Holding on to anger is like grasping a hot coal with the intent of throwing it at someone else; you are the one who gets burned.
- The Buddha
 Man, this Buddha guy.
My Baptists parents accepts and encourages my yoga and meditation practice. 
Why wouldn't they? From what I've read so far it's basically devoid of any of the actual essence of the religion it's from.
My Catholic boyfriend accept and encourages my yoga and meditation practice. He even accepts my leanings towards Buddhism.
Your sweeping ignorance of the subject suggests they're only very slight leanings.
Meditations from the Mat by Rolf Gates
one of my yoga students gave me this for a christmas present. and i started to use it for my forty day sadhana because it would dive deeper into the yamas and niyamas.

Buddhism isn't even something that's supposed to stand on its own. It's not even, strictly speaking, a religion. It fits more comfortably into the workings of another religion.

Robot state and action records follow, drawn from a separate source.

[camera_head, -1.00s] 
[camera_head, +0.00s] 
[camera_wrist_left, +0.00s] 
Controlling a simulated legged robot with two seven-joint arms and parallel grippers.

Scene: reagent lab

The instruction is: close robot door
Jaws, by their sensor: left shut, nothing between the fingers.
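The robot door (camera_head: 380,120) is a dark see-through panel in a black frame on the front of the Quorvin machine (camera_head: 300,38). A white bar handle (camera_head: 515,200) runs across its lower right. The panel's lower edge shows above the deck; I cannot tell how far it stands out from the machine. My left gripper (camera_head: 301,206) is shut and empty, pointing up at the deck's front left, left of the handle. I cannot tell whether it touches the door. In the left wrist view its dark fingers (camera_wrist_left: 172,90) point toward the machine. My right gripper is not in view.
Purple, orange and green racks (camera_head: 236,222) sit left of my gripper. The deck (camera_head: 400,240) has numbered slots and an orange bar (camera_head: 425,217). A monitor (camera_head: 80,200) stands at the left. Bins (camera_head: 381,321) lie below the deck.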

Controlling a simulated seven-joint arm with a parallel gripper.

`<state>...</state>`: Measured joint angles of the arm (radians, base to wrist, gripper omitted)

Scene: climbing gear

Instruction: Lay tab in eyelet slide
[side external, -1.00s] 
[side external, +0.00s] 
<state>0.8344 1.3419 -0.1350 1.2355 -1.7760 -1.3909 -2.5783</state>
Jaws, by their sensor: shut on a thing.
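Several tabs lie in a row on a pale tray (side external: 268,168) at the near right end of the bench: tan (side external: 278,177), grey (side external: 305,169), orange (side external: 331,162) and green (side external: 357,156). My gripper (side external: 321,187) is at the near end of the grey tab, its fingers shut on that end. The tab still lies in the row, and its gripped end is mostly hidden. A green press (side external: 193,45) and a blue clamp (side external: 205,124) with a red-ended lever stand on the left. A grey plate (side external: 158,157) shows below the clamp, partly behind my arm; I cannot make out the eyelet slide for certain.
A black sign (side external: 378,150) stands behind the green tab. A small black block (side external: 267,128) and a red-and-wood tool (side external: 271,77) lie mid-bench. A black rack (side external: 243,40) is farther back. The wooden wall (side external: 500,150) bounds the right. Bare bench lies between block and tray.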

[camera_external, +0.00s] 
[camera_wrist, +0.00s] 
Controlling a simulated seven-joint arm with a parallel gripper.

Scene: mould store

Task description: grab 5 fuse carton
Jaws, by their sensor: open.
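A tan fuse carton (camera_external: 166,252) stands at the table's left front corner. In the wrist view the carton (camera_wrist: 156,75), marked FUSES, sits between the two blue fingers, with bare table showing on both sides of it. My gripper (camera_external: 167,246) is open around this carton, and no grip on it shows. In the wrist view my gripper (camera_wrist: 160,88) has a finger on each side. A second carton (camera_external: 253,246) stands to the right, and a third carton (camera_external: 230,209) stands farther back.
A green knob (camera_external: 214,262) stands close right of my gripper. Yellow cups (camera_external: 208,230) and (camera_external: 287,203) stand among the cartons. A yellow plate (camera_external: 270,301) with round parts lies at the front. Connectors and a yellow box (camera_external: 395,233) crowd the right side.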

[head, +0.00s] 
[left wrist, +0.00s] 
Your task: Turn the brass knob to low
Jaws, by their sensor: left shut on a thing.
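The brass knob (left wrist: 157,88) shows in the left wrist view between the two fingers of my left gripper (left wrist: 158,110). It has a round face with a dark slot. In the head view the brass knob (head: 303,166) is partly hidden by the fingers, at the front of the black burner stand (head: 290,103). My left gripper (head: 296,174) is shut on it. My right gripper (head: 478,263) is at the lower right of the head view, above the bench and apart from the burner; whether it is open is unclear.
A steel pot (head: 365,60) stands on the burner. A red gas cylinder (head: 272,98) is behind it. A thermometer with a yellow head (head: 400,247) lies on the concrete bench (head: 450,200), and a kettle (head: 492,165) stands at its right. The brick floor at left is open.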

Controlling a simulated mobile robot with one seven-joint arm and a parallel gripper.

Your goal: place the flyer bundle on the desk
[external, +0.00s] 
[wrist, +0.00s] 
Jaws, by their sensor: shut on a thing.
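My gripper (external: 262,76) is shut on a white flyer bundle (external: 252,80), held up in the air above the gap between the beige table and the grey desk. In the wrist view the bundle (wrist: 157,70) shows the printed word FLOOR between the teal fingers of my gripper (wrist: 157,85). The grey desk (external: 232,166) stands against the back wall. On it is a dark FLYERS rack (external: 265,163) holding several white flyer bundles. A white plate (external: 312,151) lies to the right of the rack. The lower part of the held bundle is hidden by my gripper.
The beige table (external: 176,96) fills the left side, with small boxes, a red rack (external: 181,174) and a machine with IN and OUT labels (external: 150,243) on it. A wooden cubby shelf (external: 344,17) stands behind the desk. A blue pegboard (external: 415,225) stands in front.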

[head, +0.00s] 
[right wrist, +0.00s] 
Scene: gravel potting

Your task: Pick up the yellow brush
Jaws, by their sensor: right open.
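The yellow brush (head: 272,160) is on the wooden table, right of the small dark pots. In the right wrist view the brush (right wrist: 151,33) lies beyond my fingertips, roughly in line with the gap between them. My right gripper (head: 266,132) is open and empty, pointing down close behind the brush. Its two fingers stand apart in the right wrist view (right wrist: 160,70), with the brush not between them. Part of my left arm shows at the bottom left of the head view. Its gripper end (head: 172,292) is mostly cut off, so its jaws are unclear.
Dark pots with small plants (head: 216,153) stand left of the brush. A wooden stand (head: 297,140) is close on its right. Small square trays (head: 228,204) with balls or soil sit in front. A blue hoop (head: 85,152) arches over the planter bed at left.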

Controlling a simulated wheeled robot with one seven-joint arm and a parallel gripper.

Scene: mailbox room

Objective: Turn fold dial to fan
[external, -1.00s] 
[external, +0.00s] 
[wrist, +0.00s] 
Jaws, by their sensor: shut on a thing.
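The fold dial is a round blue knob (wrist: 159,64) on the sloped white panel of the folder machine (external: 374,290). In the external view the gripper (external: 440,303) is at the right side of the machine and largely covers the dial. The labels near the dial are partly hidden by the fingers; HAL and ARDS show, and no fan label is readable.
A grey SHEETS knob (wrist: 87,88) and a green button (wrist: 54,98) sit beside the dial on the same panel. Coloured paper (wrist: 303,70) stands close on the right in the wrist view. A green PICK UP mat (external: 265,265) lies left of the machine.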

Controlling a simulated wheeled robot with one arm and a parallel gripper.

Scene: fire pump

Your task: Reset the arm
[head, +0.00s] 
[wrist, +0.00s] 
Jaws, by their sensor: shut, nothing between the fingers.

I say you slap that shit right on top of whatever bullshit beliefs you already have.
Oh but no wait Buddhism gets pretty hardcore at times. Better just stick to bullshit.
This blog goes on and on about nonsense.
I legitimately can't believe how fucking long this blog is and yet it says precisely fuck all.
I'm left with the perplexing question of "what was so mundane that she had to hide behind friends only"?
Anyway this is putting me to sleep so I'm gonna go.